Countdown to Copenhagen
By James Dacey
Canada and Japan pose a serious threat to achieving a planet-saving deal in Copenhagen this December, warned Sir David King, former Chief Science Advisor to the UK government, speaking yesterday at the World Conference of Science Journalists that is taking place in London this week.
He was, of course, referring to the UN Climate Change Conference, which is set to thrash out a successor to the Kyoto protocol when it reaches the end of its first stage in 2012.
The latest report of the Intergovernmental Panel on Climate Change (IPCC concluded that global greenhouse-gas emissions will need to be cut by 80% of 1990 levels by 2050 if we are to ensure that global temperatures do not rise more than 2 degrees by the end of the century.
Over the course of two weeks in the Danish capital, officials from 192 nations will gather to address four main objectives:
1) Legally-binding targets – on carbon emissions;
2) Clarity on how developing countries should be expected to act;
3) Financing – how we going to cover the economic cost of maintaining acceptable living standards in low carbon societies; and
4) Governance structure – how the international community will work together to take the deal forward.
Yesterday in the UK capital, Sir David King urged the developed nations to “show their cards” now so we they can begin to formulate mitigation and adaptation plans in the lead up to December. “The debate has moved on – it is no longer a question of whether man-made climate change is happening but what to do about it”.
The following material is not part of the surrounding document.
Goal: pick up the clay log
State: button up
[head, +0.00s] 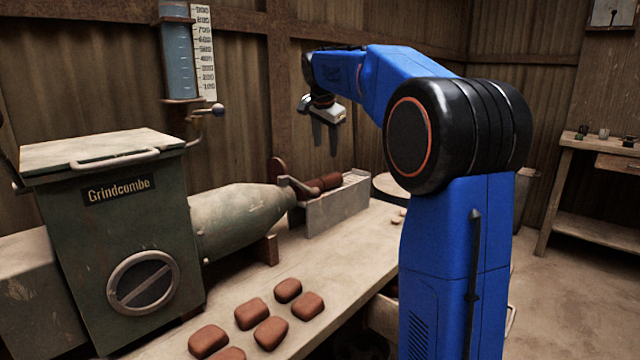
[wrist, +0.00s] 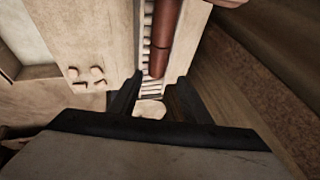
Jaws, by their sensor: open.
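The clay log (head: 328,182) is a red-brown cylinder lying in a pale trough (head: 340,205) at the press nozzle. In the wrist view the log (wrist: 165,35) lies lengthwise on pale rollers (wrist: 147,30), with a dark seam across it. Part of its length runs out of the top of that view. My gripper (head: 325,145) hangs above the trough with its fingers pointing down, apart from the log. In the wrist view my gripper (wrist: 160,82) is open and empty, and the log's near end shows just beyond the fingertips.
The green press (head: 115,235) and its cone (head: 240,215) stand left of the trough. A lever (head: 298,186) sits at the nozzle. Several clay blocks (head: 271,332) lie on the bench front. Small pale pieces (wrist: 85,77) lie beside the trough. A side table (head: 590,153) stands far right.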

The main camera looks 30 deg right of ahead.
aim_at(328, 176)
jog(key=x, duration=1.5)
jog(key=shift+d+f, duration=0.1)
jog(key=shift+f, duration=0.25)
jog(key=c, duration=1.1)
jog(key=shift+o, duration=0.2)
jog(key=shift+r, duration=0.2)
The former professor of physical chemistry at Cambridge University then went on to warn of a worrying shift in the positions of the Japanese and Canadian governments. King accused these nations of waning interest in tackling climate change, and attributed this to the recent scrapping of the role of chief scientist in both nations.
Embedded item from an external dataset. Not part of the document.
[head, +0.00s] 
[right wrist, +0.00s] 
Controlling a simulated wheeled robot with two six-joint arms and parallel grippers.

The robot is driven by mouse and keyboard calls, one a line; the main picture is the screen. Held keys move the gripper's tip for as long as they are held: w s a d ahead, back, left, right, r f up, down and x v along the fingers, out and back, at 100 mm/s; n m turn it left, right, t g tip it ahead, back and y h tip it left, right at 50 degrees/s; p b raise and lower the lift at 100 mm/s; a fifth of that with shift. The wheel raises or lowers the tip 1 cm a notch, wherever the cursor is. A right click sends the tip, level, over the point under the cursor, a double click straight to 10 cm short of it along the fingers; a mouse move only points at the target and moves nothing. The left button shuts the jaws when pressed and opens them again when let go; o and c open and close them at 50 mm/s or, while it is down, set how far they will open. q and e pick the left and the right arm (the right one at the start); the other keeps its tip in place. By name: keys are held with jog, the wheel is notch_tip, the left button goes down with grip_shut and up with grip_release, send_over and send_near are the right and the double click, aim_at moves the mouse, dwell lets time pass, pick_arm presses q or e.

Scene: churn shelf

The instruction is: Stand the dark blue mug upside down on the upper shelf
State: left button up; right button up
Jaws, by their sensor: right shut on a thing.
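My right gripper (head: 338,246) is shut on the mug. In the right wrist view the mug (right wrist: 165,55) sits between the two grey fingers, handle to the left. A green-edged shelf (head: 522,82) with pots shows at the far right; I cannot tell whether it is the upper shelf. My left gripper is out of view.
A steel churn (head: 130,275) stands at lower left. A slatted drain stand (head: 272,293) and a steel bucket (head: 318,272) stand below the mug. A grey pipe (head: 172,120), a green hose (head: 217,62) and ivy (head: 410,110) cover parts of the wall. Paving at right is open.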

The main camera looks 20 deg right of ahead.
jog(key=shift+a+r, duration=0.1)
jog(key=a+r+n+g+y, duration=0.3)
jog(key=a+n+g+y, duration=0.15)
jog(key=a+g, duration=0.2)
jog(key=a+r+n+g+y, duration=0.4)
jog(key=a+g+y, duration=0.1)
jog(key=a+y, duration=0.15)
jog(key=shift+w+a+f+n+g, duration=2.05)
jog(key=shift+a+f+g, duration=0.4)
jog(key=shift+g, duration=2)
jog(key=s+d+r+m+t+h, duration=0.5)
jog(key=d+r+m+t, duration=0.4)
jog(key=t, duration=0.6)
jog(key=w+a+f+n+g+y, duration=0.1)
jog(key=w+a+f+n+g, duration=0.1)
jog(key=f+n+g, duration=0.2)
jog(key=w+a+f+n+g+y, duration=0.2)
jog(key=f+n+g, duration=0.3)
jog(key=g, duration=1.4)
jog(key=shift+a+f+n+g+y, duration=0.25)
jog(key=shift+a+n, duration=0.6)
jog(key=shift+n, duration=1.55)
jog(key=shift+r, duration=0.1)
But when asked about the viability of mitigating climate change through large-scale geoengineering projects, King played his own cards surprisingly close to his chest:
“I am yet to be convinced that any of the existing options would be worth investing in, but I would like to see more research in this area.”
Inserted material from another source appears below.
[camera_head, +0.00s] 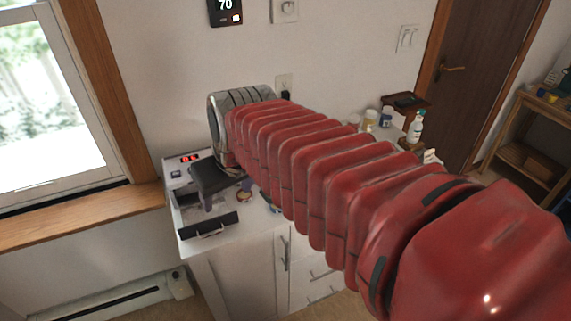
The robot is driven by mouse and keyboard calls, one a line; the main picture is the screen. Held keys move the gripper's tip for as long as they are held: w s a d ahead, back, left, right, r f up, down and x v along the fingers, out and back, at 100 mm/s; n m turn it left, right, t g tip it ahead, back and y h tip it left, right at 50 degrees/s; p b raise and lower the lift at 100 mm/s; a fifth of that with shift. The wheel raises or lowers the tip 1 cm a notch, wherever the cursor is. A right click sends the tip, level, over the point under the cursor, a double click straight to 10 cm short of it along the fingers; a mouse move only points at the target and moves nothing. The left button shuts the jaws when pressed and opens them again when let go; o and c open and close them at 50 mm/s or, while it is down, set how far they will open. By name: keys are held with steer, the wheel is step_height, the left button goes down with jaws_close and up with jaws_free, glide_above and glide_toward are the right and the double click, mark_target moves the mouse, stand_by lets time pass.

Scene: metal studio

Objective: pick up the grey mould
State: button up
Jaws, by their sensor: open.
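I cannot clearly make out the grey mould; my arm covers much of the worktop. My gripper (226,198), dark grey, hangs low over the left part of the white worktop (225,238), with its fingers pointing down and apart. A small brownish round thing (243,197) shows close to the right finger; I cannot tell what it is or whether they touch. I see nothing held between the fingers.
A white appliance (172,172) with a red display stands behind and left of my gripper. A black panel with a handle (208,226) lies in front of it. Jars (371,119) and a bottle (415,128) stand at the worktop's right. A window sill (80,220) is at left.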

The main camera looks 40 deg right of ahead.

However, when pressed for his course of action in the event of an unsatisfactory result in Copenhagen, King did reveal a couple of back-up plans:
Plan B look for legal avenues that could stall the protocol from being implenented
Plan C lobby for a strong bilateral agreement between China and the US that could have the international clout to bring about a revision of the agreement.
“Obviously, I am a bit reluctant to discuss these options because it will appear that I am losing faith in plan A – which is by far the most desirable option,” he said.